The Cetti's Warbler who sings beside the Long Water has a mate. I saw both of them flying through the bushes together and managed to get a picture of one. Not the world's best photograph, but these shy and elusive birds are very hard indeed to catch.
The Cetti on the Serpentine island was singing as well.
Also by the Long Water, a Long-Tailed Tit flew on to a blossoming hawthorn twig.
Two Blackcaps sang at each other from opposite sides of the path.
A Greenfinch wheezed and twittered from a treetop, but refused to turn round.
A Song Thrush was looking nervous ...
... because a Magpie ...
... and a Jay were staring at it from close quarters.
In the Flower Walk, I saw a furious male Blackbird chase a Jay out of the tree where his mate must have been nesting. There was no chance of getting a picture through the branches.
A Pied Wagtail trotted through the slime on the edge of the Serpentine.
No day would be complete without a visit from the Coal Tit at Mount Gate.
The pair of Robins also made an appearance.

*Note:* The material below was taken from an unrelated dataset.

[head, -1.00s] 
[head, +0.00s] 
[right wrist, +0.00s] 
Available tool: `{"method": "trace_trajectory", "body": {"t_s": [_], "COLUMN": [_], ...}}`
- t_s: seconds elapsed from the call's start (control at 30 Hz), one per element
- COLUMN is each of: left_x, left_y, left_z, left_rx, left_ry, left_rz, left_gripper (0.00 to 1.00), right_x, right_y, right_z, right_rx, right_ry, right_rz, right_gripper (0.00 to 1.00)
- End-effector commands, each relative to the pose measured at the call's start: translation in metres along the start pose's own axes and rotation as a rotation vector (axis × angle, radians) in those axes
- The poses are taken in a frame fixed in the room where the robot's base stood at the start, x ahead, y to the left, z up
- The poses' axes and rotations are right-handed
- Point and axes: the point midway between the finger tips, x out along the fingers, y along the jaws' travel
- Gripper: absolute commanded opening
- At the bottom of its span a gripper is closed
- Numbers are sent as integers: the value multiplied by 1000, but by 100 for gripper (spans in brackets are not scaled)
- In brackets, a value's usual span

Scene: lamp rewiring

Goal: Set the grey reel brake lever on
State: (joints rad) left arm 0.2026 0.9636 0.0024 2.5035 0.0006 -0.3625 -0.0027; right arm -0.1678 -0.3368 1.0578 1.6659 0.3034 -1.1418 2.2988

I think this Herring Gull at the Triangle had killed the Feral Pigeon it was eating. The usual pigeon-eating Lesser Black-Back was busy with his own pigeon at the far end of the lake, and there were no other big gulls near. I've seen a Lesser Black-Back (not our usual one) killing a pigeon in the same place -- it's full of pigeons because people feed the birds here -- but this was nowhere to be seen. Also the pigeon was still almost entire and hadn't been partly eaten by a previous gull.
A young Grey Heron wandered too close to the female Mute Swan nesting by the Lido restaurant terrace, and her mate sped in to scare it off.
Tufted drakes engage in competitive runs and flights to impress females.
A pair of Gadwalls preened on the Serpentine. I'm very fond of these quiet coloured, well behaved ducks.
What a contrast with the violent behaviour of Mallard drakes. This one at the boathouse killed one of the five Mallard ducklings.
The drakes also drive the females way from their families in attempts to rape them. They seriously impair the survival of their species, and you would have thought that evolution would have bred this behaviour out of them. But it hasn't, any more than it has with murderous Mute Swans.
The Egyptian Geese were also at the boathouse with their seven goslings.
The eldest gosling was grazing at the Lido.
A pretty clump of columbine has come up beside the steps at the northwest corner of the bridge.